Et comment éduque-t-on les papas, qui se sont eux-mêmes construits sur un champ de stéréotypes ?
Vaste question… S’ils sont réfractaires à une éducation antisexiste, le dialogue prime. Les interroger sur ce qu’ils auraient eux-mêmes aimé faire étant enfants, leur glisser quelques suggestions de podcasts sur la déconstruction de la masculinité hégémonique… Et leur rappeler que leur fils à tout à gagner à être libre. Plus globalement, il est important de s’interroger sur notre organisation familiale et le modèle que l’on propose à nos enfants. Au sein du foyer, nous transmettons des représentations plus ou moins sexistes (par exemple, si c’est toujours maman qui cuisine et papa qui s’occupe de la voiture). Là encore, l’idée n’est pas de tout révolutionner du jour au lendemain, ni d’être parfaitement égalitaire, mais de parler de nos propres paradoxes. Aborder ce sujet, c’est montrer à son enfant que le modèle qu’il a sous les yeux n’est ni « naturel », ni immuable.

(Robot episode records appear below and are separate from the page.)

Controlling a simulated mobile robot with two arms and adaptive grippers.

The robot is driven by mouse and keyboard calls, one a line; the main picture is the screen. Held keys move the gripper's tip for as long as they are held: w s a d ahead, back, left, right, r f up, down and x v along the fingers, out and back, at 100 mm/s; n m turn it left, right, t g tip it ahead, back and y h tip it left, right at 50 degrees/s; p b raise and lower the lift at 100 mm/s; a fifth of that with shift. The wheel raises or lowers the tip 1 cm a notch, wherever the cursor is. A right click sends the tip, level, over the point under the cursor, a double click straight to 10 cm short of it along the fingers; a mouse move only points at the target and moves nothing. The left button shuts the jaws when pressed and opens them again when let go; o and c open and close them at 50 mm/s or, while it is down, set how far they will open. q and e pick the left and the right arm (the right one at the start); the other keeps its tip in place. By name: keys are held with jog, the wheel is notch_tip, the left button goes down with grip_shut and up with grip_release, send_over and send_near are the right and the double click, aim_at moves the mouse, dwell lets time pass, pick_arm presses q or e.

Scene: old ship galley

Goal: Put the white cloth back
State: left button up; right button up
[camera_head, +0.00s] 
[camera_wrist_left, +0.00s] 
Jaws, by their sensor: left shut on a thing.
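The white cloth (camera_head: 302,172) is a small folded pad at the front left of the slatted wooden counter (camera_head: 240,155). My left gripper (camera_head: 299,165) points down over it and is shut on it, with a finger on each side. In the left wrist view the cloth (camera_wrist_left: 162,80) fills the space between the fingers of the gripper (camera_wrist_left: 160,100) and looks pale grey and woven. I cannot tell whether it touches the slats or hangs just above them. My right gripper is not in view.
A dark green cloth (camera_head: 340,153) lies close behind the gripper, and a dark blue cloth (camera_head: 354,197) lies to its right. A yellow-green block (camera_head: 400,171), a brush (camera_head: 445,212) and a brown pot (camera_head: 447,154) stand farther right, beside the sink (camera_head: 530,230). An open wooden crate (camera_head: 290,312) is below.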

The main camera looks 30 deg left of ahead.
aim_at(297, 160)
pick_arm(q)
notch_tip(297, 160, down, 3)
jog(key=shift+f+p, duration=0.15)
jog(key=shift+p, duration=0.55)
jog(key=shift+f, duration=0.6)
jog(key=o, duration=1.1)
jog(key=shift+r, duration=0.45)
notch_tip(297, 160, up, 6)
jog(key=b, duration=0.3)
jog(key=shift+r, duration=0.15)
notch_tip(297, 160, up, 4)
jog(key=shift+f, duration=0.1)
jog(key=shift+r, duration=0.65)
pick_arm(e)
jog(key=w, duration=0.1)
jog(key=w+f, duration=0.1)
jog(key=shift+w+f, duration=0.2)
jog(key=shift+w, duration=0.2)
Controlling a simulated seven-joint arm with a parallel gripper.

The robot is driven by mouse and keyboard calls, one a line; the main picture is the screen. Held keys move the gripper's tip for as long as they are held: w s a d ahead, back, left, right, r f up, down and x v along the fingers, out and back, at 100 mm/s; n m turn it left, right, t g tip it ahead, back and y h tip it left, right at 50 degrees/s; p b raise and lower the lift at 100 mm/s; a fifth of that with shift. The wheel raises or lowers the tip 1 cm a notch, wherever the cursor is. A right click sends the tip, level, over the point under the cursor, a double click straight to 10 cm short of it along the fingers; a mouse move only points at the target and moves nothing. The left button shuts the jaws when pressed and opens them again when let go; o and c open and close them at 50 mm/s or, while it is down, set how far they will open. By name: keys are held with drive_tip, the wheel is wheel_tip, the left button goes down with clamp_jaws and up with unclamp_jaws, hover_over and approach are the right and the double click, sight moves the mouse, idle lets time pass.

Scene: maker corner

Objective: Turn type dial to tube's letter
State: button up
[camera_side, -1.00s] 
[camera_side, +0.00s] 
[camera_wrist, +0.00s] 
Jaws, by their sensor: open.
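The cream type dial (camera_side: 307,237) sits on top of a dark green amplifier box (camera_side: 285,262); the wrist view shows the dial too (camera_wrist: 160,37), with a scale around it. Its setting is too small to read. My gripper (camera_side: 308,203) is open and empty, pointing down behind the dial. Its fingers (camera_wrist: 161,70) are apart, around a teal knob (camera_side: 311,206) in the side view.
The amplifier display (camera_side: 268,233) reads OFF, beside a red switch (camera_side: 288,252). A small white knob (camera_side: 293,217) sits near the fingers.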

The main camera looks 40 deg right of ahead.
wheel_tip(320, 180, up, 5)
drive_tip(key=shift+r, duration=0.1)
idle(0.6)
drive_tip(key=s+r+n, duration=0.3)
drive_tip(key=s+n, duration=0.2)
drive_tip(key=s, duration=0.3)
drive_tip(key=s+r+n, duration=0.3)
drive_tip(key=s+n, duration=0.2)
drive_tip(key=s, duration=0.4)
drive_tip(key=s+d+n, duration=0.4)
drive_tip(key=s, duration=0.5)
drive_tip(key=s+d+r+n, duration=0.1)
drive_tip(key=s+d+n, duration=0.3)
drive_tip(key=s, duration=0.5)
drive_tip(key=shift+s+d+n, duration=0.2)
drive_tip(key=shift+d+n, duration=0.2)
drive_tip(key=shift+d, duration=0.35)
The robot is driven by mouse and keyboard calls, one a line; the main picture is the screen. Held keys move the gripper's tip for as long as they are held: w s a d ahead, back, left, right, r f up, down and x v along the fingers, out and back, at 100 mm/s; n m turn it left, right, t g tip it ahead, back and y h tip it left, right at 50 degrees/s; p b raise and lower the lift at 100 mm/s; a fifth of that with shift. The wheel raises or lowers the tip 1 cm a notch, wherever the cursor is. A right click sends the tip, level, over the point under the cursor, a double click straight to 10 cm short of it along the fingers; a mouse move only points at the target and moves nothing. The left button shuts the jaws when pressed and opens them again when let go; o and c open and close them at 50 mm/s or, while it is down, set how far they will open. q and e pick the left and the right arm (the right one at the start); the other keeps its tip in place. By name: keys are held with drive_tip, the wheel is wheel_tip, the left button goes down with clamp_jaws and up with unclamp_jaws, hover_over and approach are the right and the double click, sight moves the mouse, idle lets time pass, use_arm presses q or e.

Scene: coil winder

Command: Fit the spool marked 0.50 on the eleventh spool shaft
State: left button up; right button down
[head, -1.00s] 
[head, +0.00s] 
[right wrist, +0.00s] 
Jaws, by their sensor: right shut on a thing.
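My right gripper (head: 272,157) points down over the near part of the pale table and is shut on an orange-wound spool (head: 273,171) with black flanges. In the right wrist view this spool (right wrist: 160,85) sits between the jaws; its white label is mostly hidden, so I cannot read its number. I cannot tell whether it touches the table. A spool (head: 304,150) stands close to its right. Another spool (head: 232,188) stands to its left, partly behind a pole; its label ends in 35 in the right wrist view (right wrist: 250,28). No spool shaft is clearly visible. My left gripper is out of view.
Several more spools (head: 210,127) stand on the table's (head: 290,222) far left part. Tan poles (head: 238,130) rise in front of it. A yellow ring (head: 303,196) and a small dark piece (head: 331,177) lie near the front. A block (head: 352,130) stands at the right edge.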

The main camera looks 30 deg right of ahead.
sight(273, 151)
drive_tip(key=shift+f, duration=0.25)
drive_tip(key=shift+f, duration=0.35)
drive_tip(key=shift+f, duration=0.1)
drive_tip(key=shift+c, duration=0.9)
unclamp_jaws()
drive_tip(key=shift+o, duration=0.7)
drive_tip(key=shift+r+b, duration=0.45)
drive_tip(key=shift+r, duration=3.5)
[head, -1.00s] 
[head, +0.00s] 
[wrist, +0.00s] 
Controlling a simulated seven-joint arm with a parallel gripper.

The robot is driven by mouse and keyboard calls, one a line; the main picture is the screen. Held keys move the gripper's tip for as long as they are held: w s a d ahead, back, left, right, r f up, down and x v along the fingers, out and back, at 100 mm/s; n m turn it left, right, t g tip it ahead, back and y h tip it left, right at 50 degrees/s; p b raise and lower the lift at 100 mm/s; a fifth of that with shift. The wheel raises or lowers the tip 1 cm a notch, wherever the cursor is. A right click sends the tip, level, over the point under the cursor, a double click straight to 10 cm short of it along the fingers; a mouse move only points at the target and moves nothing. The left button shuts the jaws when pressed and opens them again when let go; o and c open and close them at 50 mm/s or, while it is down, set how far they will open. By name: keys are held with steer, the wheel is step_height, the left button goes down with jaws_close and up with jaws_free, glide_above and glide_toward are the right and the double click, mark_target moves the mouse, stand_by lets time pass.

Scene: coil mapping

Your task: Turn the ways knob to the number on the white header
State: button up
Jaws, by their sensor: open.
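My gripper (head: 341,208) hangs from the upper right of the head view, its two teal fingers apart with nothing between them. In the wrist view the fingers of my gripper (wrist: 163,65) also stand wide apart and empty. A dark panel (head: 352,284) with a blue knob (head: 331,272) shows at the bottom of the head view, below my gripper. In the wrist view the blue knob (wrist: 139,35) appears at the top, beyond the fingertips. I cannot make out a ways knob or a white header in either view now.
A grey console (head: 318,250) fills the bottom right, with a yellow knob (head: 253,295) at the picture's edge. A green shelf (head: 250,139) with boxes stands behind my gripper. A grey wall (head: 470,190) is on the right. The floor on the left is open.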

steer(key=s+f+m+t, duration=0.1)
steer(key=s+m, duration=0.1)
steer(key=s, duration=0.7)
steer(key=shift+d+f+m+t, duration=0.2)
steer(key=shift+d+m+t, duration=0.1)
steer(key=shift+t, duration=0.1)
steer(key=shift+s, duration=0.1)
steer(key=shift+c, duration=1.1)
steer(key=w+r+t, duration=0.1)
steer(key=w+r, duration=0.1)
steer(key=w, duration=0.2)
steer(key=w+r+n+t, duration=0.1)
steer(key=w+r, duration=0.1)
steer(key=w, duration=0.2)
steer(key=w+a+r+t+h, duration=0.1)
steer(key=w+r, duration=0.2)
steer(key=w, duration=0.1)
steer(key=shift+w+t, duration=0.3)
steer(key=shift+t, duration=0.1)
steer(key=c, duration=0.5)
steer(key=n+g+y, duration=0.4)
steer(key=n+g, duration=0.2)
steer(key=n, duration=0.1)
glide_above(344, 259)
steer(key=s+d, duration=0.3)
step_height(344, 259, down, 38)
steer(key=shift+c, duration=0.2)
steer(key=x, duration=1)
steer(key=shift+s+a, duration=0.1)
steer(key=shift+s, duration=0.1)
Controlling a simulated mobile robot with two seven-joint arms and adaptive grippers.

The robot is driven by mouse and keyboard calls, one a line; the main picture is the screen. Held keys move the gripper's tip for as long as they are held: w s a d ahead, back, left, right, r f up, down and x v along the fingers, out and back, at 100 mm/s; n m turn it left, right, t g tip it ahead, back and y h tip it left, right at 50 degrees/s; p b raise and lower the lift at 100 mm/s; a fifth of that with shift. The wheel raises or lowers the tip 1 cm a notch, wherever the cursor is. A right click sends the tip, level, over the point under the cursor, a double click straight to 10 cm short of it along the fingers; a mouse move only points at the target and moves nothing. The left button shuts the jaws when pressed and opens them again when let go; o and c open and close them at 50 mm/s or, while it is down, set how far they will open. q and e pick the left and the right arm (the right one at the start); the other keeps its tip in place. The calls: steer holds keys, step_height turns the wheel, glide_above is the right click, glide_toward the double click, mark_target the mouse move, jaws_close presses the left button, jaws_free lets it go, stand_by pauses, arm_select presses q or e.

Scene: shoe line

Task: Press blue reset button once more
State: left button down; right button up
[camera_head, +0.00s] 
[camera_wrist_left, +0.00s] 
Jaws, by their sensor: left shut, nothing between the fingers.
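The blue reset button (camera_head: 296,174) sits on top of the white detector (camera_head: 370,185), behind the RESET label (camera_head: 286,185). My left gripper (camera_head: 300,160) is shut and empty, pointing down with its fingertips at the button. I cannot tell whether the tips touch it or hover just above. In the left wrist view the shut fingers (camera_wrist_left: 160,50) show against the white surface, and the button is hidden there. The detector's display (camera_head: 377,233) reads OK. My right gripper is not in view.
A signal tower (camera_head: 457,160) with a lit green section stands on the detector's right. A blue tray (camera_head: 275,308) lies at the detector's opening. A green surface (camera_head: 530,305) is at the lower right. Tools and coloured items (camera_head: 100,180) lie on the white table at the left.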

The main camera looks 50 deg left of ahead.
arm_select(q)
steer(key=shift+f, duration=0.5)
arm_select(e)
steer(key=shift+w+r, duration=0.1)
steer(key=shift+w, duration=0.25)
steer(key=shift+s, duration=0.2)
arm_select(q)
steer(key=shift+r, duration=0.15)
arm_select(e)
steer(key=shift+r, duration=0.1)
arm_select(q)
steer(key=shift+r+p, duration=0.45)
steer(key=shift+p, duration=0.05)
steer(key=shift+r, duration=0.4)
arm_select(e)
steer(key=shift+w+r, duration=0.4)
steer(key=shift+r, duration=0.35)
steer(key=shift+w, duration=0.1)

Noël approche ! Des idées de cadeaux antisexistes ?
The Moon Project a revisité les jeux de notre enfance à la sauce égalitaire. Une bataille où le roi et la reine ont la même valeur, un jeu des 7 familles avec des femmes au parcours inspirant… Les éditions Talents Hauts proposent de la littérature jeunesse non sexiste de qualité. J’adore aussi Mon super-cahier d’activités antisexiste, publié par La Ville Brûle. C’est parfait pour les occuper intelligemment dans le train ! Et proscrire les jouets genrés jusqu’au ridicule, comme ces tablettes tactiles pour enfants, rose pour les filles et bleue pour les garçons. La rose est d’ailleurs plus chère…
Propos recueillis par Cécile Mortreuil
Tu seras un homme – féministe – mon fils ! d’Aurélia Blanc, éditions Marabout, 224 pages, 15,90 € (10,99 € en version e-book).